I’ve been reading each of the Software Factories articles with great interest. Part 1 and part 2 did a particularly good job describing the elements of the problem space, I thought. However, when I get to part 3, I was ready to see a solution. Instead what I got was a long abstract piece defining the bits of what makes up a software factory. This is the kind of thing I’d be ready to read after I was shown a concrete example or two of working, running software factories. Do other people like reading these long, abstract articles? I find them tedious unless they’re filling in and generalizing the details of something that I’ve already got a handle on.
[Chris Sells – Concrete Examples of Software Factories?!? – Nov 7th, 2004]
When we were planning the ARC track for TechEd this year, I sent this post to Keith and Jack and told them I wanted to show a concrete example of a working, running software factory. I wanted to impress Chris. Today was ARC302 – Building and Using a Software Factory with Jack and Wojtek. I don’t think Chris was here today, but if he had been, I think he would have been impressed. It’s one thing to see all the various parts working on their own, but it’s very different to see everything working together in concert.
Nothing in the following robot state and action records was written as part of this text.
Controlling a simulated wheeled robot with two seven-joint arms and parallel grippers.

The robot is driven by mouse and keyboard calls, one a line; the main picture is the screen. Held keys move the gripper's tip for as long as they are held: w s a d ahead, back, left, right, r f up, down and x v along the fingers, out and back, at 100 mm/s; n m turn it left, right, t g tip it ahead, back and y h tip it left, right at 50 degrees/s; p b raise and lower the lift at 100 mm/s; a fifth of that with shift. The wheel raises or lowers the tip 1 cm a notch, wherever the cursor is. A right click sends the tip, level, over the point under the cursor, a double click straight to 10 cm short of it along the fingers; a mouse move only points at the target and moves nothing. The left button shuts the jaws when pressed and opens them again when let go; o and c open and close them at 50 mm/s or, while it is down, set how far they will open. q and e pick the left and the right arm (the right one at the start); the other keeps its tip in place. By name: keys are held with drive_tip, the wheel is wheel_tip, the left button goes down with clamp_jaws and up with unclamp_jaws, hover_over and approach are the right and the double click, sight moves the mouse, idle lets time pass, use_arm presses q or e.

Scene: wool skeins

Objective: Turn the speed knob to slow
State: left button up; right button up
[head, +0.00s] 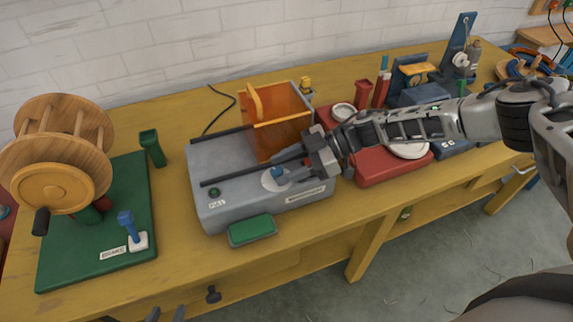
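The blue knob (278,173) stands on a round white dial on top of a grey machine (215,168). The dial's markings are too small to read. My right gripper (280,169) reaches in from the right with its dark fingertips at the knob. I cannot tell whether they grip it or only flank it. A second blue knob or lever (127,222) stands on a white base on the green board at left. My left gripper (166,315) shows only its tips at the bottom edge, apart and empty, in front of the table.
An orange open box (280,128) sits on the grey machine, close behind my right gripper. A green pad (252,230) is at the machine's front. A wooden winder (60,150) stands on the green board (80,262). A red device (375,168) lies beneath my right arm.

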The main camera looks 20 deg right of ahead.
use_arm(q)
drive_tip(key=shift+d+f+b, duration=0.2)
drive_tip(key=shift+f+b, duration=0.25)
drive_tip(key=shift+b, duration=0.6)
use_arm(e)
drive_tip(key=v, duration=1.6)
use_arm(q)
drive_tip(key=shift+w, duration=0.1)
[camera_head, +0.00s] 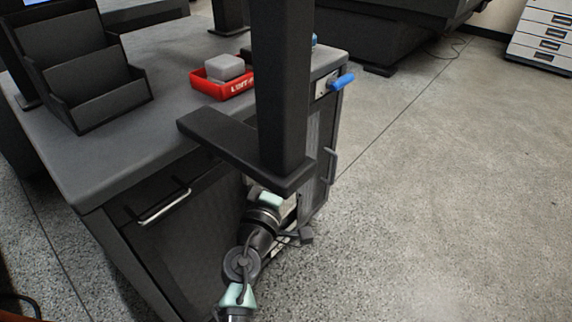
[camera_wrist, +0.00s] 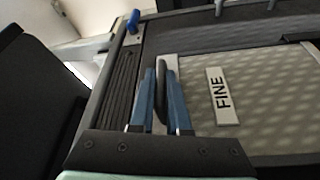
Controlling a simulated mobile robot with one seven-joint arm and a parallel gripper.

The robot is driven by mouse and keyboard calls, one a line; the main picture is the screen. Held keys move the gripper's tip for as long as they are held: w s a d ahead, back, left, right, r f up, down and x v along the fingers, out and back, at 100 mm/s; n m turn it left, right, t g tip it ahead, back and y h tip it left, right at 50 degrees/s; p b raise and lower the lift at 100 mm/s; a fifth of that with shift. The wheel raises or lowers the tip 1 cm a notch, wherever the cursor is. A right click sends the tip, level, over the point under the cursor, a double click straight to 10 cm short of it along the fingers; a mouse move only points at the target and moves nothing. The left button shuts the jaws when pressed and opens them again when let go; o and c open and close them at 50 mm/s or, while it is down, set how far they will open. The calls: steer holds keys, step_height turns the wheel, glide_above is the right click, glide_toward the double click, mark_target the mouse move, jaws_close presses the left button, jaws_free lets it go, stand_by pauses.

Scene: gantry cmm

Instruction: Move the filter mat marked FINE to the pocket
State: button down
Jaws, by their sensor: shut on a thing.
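The filter mat (camera_wrist: 265,85) is a pale mesh panel with a white label reading FINE, at the right of the wrist view. My gripper (camera_wrist: 161,72) has blue fingers closed on a dark upright tab between them, at the mat's left edge. The tab looks like part of the mat, though the join is partly hidden by the fingers. In the head view my arm reaches down by the cabinet's side, and my gripper and the mat are not clearly visible. I cannot tell which thing is the pocket.
A grey-topped cabinet (camera_head: 150,125) has a drawer handle in front and a blue knob (camera_head: 342,81) at its side; the knob also shows in the wrist view (camera_wrist: 133,21). On top are a black tiered holder (camera_head: 95,85) and a red tray (camera_head: 207,85). Floor at right is clear.

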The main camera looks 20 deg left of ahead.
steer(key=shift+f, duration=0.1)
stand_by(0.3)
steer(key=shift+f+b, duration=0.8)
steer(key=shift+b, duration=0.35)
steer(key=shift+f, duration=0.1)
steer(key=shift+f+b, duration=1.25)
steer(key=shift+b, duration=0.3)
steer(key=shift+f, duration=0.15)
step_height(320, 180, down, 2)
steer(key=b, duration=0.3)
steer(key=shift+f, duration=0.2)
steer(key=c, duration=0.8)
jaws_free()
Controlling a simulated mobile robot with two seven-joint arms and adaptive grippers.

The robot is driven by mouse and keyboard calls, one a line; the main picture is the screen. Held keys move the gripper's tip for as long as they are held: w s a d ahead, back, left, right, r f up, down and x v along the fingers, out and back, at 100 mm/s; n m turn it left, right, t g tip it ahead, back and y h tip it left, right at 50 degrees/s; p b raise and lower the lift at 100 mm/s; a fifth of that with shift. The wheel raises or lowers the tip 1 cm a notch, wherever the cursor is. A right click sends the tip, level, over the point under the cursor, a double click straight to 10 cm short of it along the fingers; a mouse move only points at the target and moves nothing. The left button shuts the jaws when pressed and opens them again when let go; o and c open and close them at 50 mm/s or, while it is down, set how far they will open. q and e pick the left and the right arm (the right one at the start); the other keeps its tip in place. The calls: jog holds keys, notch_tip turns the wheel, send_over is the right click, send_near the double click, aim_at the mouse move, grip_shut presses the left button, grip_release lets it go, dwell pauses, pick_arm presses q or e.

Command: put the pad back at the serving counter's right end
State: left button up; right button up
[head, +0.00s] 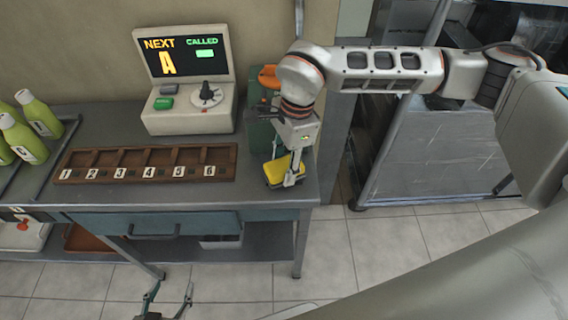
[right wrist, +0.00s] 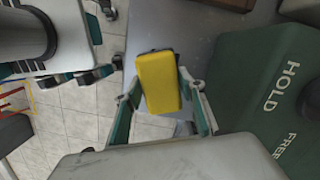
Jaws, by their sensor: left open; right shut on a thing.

The factory scenario they demoed was for building smart client apps. p&p already has a bunch of existing assets like EntLib and UIP that is useful for building smart clients as well as a ton of guidance for building smart client apps. But long books and source code projects are not the easiest form of guidance for developers to consume. The factory ties these assets and guidance together to provide a powerful in-tool experience for building such applications. For example, they started by instancing a smart client solution template. This had two projects – the UIP related code and the main application code. The UIP project had all the boilerplate code that every UIP project needs to use, but it didn’t have any code for individual UIP page flows. So they invoked a GAT recipe to create a UIP page flow. This is one way where factories differ from traditional wizards – wizards are typically only invoked when creating a new solution. Factory recopies are invoked after the initial wizard runs, meaning you can unfold the template incrementally as you go along. So in this case, you invoke the recipe to create a UIP page flow multiple times, once per flow you want to create. Running the recipe created a bunch of files, but of primary note was a DSL model file and two code generation templates. The model file was for a cool little DSL for laying out UIP page flows. The code gen templates generated all the code for the forms and the flow control as well as the config needed to implement the page flow as designed in the DSL. Then they wired up the generated forms to a web service, including usign a service agent to cache web service call results on the client.
All in all, it was a very full featured app to build in a very very short amount of time. What was interesting is that there was very little hand waving when it came to adding code. You know how demos go where they add literally pages of code? In this demo, they’d swap out the file with the empty method for one where the method had like ten lines of code. And on top of being full featured, it followed the best practices design put forth by out patterns & practices group. So it didn’t fit the mold of a “quick & dirty” demo – how often does a demo app that you build on stage conform to best practices?
I gotta get through the end of this week, but then I want to get a video of the demo up on the web so you can see what I’m talking about, even if you didn’t go to TechEd or attend the session. I’d love to get the code too – it’s all running on VS05 Beta 2 – but you know product group guys…the next version of the demo is going to be even cooler…I think I can convince Jack to ship the current code and then ship the even cooler demo code when they get that finished.